Submitted via email, April 26, 2000


I have been thinking about Kent State a lot lately -- especially since the now famous photo of Elian being taken at the point of the gun to see his father. I deeply feel that futility of wishing for progress of our society. It seems that nothing has changed.

I was a student at the University of Massachusetts in the downtown Boston campus when Kent State occurred. The son of the Kent State University president was in one of my classes. Our campus was full of returning vets and working class people, and it was a dynamic, interesting place to be learning. While I was a student, I lived in an apartment adjacent to Harvard, and had many friends living in Boston. I participated in all the events on Boston Commons, the march down Massachusetts Avenue, and escaped being gassed in Cambridge in the riots that followed the peaceful student protest of the deaths at Kent State.
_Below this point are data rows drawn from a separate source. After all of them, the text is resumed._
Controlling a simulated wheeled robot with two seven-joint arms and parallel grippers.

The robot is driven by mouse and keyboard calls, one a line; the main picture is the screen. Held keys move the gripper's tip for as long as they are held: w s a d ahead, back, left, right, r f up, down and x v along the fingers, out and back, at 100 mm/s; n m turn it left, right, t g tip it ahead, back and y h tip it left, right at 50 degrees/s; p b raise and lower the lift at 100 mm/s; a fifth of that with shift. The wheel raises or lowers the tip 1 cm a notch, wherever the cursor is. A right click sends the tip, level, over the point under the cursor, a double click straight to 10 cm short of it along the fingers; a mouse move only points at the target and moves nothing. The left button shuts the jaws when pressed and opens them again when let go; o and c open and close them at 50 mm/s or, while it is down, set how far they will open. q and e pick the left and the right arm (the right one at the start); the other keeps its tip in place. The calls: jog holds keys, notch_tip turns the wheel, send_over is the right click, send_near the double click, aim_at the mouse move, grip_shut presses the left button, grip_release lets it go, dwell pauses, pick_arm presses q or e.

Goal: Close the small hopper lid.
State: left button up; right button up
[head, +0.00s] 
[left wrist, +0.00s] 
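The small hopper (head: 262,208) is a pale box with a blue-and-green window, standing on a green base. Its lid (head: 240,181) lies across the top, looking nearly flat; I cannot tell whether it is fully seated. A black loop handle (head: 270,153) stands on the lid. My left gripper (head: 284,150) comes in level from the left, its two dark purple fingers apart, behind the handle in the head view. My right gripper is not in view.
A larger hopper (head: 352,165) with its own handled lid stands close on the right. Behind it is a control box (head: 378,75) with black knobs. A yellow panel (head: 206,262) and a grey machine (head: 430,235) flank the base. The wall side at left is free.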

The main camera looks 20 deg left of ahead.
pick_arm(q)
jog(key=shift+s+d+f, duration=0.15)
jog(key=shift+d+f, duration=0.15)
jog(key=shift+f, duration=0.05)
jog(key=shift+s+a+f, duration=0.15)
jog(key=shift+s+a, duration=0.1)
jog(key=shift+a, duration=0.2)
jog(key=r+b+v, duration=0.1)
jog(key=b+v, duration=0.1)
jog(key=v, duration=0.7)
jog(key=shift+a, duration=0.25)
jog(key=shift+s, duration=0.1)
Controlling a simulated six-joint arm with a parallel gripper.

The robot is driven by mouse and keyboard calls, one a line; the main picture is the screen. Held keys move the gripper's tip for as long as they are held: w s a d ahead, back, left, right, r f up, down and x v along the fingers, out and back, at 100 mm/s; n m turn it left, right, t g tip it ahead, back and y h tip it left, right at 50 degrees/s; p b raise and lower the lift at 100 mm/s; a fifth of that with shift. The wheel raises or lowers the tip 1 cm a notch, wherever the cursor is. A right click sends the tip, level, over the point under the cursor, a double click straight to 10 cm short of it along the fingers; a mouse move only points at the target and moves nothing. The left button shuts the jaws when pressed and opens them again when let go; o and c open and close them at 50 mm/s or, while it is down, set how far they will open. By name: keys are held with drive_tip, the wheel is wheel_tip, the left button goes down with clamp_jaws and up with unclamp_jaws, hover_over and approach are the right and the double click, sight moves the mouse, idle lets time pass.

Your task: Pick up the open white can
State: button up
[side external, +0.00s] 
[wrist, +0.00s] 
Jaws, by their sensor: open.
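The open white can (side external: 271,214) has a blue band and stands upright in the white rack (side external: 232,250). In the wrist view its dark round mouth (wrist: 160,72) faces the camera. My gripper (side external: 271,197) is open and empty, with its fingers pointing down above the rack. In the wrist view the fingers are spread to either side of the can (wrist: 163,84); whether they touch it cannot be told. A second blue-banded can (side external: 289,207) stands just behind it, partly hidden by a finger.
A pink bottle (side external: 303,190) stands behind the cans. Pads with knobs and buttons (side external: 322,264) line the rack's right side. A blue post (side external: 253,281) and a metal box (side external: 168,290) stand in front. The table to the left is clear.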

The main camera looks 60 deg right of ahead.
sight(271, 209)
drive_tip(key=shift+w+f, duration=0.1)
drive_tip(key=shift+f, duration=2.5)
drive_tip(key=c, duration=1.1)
Kent State has made an indelible imprint on my life, and has left me with a feeling of sadness that is continually reinforced. Now thirty years later, I am the mother of a child with Asperger's Syndrome, and he is being criminalized for his disordered speech and erratic behavior. The attitude of those in authority, especially the military minded police and law enforcement officials in my community, is no different than the mindset of those who justified the murder at Kent State. It seems we have learned nothing in the 30 years following the bloodshed of innocent students like I was at the time. Now, I fear for my son. I fear for my community. I fear for the future.